A Chevron fracking site in Texas, US, August 22 2019. Picture: REUTERS/JESSICA LUTZ
A Chevron fracking site in Texas, US, August 22 2019. Picture: REUTERS/JESSICA LUTZ

Houston — The downturn in shale drilling has been so steep and brisk that oilfield companies are taking the unprecedented step of scrapping entire fleets of fracking gear.

With almost half of US fracking firepower expected to be sitting idle within weeks, shale specialists including Patterson-UTI Energy and RPC are retiring truck-mounted pumping units and other equipment used to shatter oil-soaked shale rock. Whereas in previous market slumps frackers parked unused equipment to await a revival in demand, this time it’s different: gear is being stripped down for parts or sold for scrap.

As stagnant oil prices and investor pressure discourage new drilling, the fracking industry that was growing so fast it couldn’t find enough workers as recently as two years ago now finds itself buried in a mountain of pumps, pipes and storage tanks.

The contagion is spreading beyond fracking specialists to sand miners and the truckers who haul it. US Silica Holdings, the top supplier of frack sand, tumbled as much as 33% on Tuesday after announcing plans to shut mines on the back of disappointing quarterly results.

“We don’t learn from our mistakes in this industry, do we?” said Joseph Triepke, founder of Infill Thinking and a former analyst at Citadel’s Surveyor Capital. “The US oilfield-service sector has overshot the growth cycle again resulting in a capacity glut. There’s too much of everything, from horsepower to sand.”

Fracking an oil well involves surrounding the hole with an array of pumping trucks and other equipment that shoot high-pressure jets of water, sand and chemicals deep underground. For that reason, capacity is measured in horsepower.

About 2.2-million horsepower, or roughly 10% of industry capacity, has already been earmarked for the scrap heap, according to Scott Gruber, an analyst at Citigroup. In addition to Patterson and RPC, Gruber said industry titans Schlumberger and Halliburton are probably retiring parts of their fleets, and at least another 1-million horsepower needs to be eliminated to halt the slide in fracking fees.

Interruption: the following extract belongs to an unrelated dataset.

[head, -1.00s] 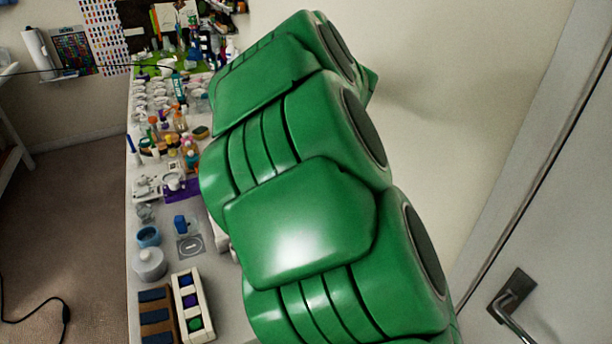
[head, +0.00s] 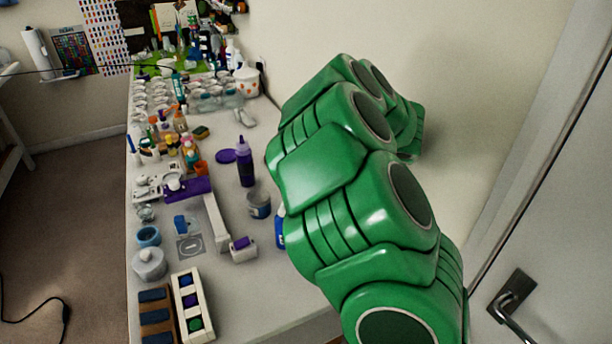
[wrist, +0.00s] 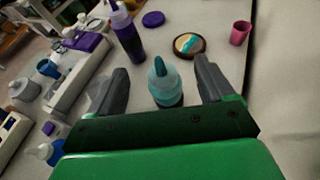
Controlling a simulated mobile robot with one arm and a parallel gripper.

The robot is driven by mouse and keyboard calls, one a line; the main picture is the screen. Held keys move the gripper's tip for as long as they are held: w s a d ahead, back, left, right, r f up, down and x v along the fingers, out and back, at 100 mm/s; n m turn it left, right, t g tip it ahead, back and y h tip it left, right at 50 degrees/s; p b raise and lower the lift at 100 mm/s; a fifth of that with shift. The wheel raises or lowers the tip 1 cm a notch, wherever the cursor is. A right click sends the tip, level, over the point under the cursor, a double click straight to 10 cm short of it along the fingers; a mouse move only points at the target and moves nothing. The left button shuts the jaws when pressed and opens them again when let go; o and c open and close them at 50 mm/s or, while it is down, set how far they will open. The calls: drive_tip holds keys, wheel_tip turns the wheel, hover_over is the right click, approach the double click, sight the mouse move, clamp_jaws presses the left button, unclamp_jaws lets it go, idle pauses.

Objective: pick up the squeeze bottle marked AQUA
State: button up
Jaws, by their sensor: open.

A spokesperson for Halliburton declined to comment. A spokesperson for Schlumberger referred to comments by CEO Olivier Le Peuch on a third-quarter earnings call, at which the executive said it was too early to give specifics about activity levels.

More pumpers boarding the retirement train

“Much needed attrition is [finally] materialising,” analysts at Tudor, Pickering, Holt & Company wrote in a note to clients. “We wouldn’t be surprised to hear other pumpers jump aboard the fleet retirement train in the coming weeks.”

On a recent day in Odessa, Texas, in the heart of the Permian Basin, more than a dozen well-worn, sand-hauling trucks sat parked in a dusty lot owned by RPC’s Cudd Energy unit. It was a similar scene at nearby equipment yards, where everything from drill pipe hooks to rigs sat idle.

Land-based oilfield companies have been more pitiless than their offshore counterparts who stalled and delayed for years before demobilising some of their most sophisticated and expensive gear. Transocean parked deepwater drilling vessels in Caribbean waters at a cost of about $15,000 a day each to await an offshore revival. When it didn’t come, the Swiss-based operator and rivals scrapped rigs that cost billions of dollars to construct.

Estimates for total US fracking capacity vary but Bank of America Merrill Lynch puts the figure at almost 25-million horsepower. Just 13-million of that is forecast to still be at work during the final months of 2019, down from 17-million during the second quarter of 2018, according to Bank of America’s Chase Mulvehill.

The number of fracking crews deployed to well sites across the US already has fallen to the lowest in more than two years, according to Primary Vision.

The Tudor analysts wrote, “We’ll need to see oodles (and oodles) more attrition from other pumpers to clean up this market, absent a notable demand boost.”